> [Problem to work on]: Will you quote only the lines starting at the one that contains "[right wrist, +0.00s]" and ending with the last line of the listing below, inclusive?
─── Material provided
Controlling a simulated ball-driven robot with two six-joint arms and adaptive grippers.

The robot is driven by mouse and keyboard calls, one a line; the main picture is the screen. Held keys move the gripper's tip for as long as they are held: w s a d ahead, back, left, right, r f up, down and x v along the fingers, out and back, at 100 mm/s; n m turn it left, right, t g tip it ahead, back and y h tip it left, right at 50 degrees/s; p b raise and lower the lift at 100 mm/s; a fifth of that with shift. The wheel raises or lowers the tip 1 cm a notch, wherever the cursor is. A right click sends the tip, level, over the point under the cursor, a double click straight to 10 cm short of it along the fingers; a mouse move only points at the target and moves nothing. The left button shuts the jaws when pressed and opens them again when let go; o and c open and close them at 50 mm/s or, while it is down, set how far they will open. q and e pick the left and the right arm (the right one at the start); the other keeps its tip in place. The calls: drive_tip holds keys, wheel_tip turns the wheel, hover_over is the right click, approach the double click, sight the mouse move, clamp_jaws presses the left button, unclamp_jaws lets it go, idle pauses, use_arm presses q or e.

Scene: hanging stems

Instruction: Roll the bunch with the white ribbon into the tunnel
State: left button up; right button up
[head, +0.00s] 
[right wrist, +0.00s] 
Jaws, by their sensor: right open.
──────
> [Output below]:
[right wrist, +0.00s] 
Jaws, by their sensor: right open.

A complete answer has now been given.